I learnt very early on at SHARE that it was very difficult to develop programs outside of core subject areas. Halting the slide in user participation while, at the same time, attracting additional audiences – even when it was within the same vendors product portfolios, as the case was with IBM, wasn’t an easy task. There were concerns of the community volunteers to be addressed as well as the need to be cautious about taking the spotlight away from what was working. And I quickly learnt that not everyone in the community was enthusiastic about change of any kind, no matter what the potential benefits entailed.

Back in October ’07, I wrote two blog postings on user groups. In the October 17 posting, “You can’t survive if you ain’t got drive …”, I made the observation that, as a user community, “we have to try! We either adapt to our environment or we fade into oblivion … (and) we have to keep pushing, or we will cease to be relevant. The lifecycle of corporations, of technology, of products is all about adapting … holding the course, maintaining the status quo, resisting change, never wins out.”

When I revisited this topic a few days later in the October 26 posting, “Changes of Attitude …”, I passed on a comment a former ITUG Chairman, Bill Highleyman, made to me when he wrote “I have to admit that I was one of the supporters of keeping the ITUG Summits ‘pure.’ … but the advantages of sharing community across the product lines (at recent HPTF&E events) clearly showed.”

I went on to say, in that later blog posting, that “… (as) I reflect back and ask myself – are the culture and our heritage, and the voices of those that have been around the user groups for a long time, now at odds with the new reality?
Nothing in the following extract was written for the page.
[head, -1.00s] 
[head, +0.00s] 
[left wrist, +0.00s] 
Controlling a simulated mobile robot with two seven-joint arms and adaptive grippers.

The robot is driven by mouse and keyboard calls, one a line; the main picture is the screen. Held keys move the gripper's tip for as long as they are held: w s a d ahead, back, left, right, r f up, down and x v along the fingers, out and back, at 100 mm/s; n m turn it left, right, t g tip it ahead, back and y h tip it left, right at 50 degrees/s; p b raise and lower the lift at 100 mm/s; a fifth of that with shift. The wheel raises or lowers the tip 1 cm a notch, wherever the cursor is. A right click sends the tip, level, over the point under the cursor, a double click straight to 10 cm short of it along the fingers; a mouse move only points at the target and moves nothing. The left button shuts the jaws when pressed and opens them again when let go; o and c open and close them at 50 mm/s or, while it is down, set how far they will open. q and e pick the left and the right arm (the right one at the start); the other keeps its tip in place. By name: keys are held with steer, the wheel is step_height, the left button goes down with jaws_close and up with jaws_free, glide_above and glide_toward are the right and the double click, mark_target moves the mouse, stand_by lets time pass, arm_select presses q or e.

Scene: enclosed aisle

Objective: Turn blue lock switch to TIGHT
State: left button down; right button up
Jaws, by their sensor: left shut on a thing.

Shouldn’t I be trying really hard to work together to build something better?” Perhaps, what I encountered at SHARE, and the difficulty that they had with developing a sense of community across product lines, could be overcome this time at Connect.
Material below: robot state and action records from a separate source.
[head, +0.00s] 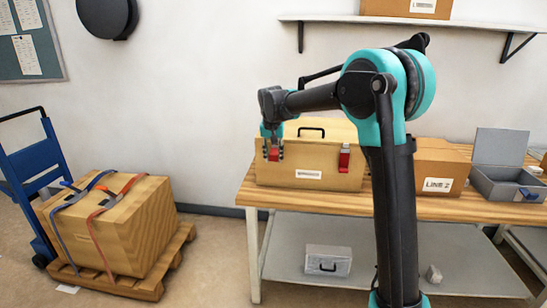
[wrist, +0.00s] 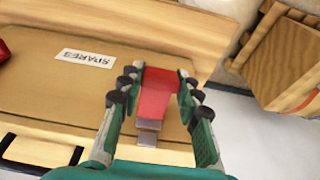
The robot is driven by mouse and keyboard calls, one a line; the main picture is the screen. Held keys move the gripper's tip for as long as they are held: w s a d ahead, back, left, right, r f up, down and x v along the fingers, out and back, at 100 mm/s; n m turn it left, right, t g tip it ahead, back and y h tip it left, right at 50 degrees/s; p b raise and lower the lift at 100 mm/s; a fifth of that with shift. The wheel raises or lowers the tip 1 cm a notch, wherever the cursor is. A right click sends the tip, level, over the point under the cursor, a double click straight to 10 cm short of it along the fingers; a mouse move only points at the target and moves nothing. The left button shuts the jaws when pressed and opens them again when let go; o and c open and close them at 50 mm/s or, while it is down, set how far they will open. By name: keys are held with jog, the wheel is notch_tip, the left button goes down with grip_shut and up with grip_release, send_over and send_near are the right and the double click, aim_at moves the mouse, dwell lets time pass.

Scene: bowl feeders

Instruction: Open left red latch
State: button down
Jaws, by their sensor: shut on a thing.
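A wooden box (head: 316,160) with a black handle on its lid stands on the workbench, lid down. Its left red latch (head: 273,154) is on the front, near the left end. In the wrist view the left red latch (wrist: 158,92) lies between the two fingers of my gripper (wrist: 157,80), with a grey metal piece at its end. My gripper is shut on this latch, with dark finger pads at both sides. The right red latch (head: 344,160) is on the same front, apart from my gripper; only a bit of it shows at the left edge of the wrist view (wrist: 3,51).
A cardboard box marked LINE 2 (head: 438,183) and an open grey case (head: 503,172) stand to the right on the workbench (head: 270,196). A strapped crate (head: 118,225) on a pallet is on the floor at left. A small case (head: 328,262) sits on the lower shelf.

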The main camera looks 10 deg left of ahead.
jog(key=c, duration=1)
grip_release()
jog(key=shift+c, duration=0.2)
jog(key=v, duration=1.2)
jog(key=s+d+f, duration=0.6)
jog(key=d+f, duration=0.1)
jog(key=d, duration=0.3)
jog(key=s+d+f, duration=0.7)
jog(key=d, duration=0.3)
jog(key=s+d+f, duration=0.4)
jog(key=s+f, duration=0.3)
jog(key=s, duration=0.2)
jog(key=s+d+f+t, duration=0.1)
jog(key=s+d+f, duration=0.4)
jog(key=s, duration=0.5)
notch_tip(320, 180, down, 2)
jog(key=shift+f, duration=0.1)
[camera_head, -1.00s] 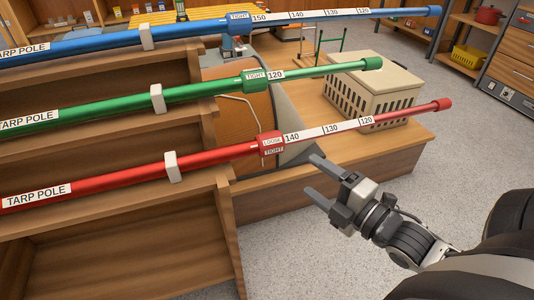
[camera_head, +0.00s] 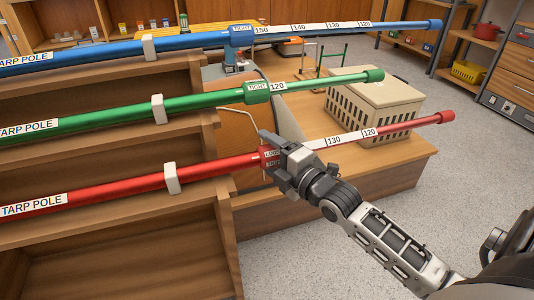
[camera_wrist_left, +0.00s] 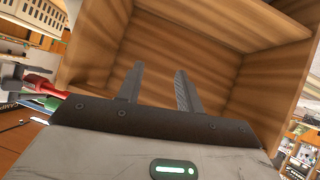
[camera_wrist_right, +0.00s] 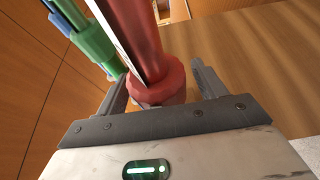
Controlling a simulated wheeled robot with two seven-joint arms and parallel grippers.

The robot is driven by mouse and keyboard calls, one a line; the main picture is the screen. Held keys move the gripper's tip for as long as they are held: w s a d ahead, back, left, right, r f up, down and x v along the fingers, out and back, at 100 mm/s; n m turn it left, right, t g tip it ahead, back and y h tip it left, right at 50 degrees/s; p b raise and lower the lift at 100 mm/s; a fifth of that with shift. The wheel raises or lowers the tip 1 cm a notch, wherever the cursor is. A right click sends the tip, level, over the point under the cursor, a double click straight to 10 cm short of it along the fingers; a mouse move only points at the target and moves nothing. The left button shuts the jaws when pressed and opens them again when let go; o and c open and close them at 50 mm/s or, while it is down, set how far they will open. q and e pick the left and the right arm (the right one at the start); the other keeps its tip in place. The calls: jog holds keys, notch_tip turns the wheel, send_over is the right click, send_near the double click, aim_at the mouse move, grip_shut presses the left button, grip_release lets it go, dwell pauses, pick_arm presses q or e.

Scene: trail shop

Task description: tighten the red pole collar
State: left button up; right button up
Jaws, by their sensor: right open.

It doesn’t escape me that as a user community, we have to reinvent ourselves every few years. It also doesn’t escape me that user groups, just like technology and products, have lifecycles. My enthusiasm for creating a new group out of the communities so closely associated with platforms with significant histories, as is being done now, remains high.

But nothing is certain or comes with a guarantee, when it comes to user communities, and perhaps the warning signs I saw at SHARE weren’t all that unique to them after all.
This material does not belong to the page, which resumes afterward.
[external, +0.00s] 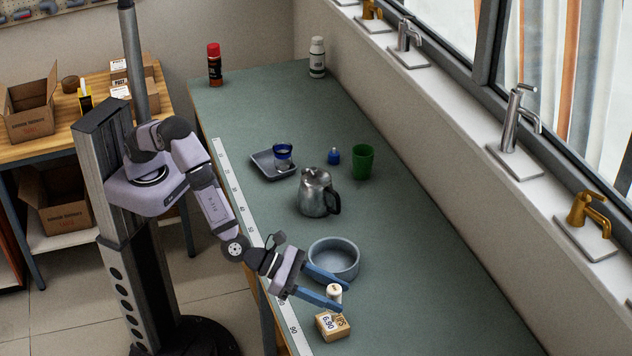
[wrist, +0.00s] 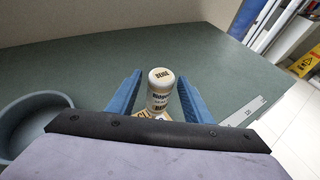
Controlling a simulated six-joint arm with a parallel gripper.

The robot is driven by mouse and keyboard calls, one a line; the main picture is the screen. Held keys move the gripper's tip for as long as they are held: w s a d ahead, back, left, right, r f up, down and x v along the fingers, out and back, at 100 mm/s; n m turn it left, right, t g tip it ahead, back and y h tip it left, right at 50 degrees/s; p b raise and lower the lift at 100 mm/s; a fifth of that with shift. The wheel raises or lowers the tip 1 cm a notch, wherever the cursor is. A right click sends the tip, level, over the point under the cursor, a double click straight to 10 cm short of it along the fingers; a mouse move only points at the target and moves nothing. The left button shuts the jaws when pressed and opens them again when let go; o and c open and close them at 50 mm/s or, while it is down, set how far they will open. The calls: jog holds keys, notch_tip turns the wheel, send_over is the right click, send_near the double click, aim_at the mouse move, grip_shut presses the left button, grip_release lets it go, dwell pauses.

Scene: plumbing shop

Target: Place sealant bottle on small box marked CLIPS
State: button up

Scott Healy, the former Chairman of ITUG and now the first immediate Past President of Connect, told the HPTF&E audience this past June “why are we pursuing this joint undertaking? Why are we getting together, as we are now doing, to create something new? I will tell you why – go down onto the exhibition floor and look at the new technology. Look at Blades. Look at a Blade Center prototype running a mix of NonStop, Unix, Windows and potentially OpenVMS! And I will tell you – that’s why!”

I have to agree with Scott – I see the inevitability that the differences between the communities will dissolve. The physical attributes will standardize the server “package” and the ease with which users can launch any mix of operating systems will be greatly simplified. And as this transitions, and becomes the normal way to run HP servers, having a single united community makes all the sense in the world.

And I think Scott has it right, and am encouraged but what I have seen transpire to date – but the work has only just started and none of us can drop our guard or loose focus. My passion for user groups is well known. My participation in communities of all types has been something I have done for decades. And I continue to look forward to participating in a far bigger community.

As the physical product differences recede, don’t we all really have the same agendas? Isn’t community participation all about doing the right thing for our companies and through networking with our peers, become beter informed? Sometimes big events loose their sense of shared purpose and, where the opportunity to network lessens, fade away with time. At the core of every community success, lays a desire and need that can only be met through sharing experiences and concerns.

I saw much that was good at SHARE, but I also saw the downside from trying to break with the past. Let’s all hope that this time, with Connect, it will be different and that we maintain our sense of community and with it, our desire to network. Perhaps it will be more than the quality of the Armagnac I will remember in future years! Yet, I have to admit, the “royal treatment” extended by Tandem Computers to their customers certainly helped building an unparallel loyalty to the platform and to the company that brought it to the market.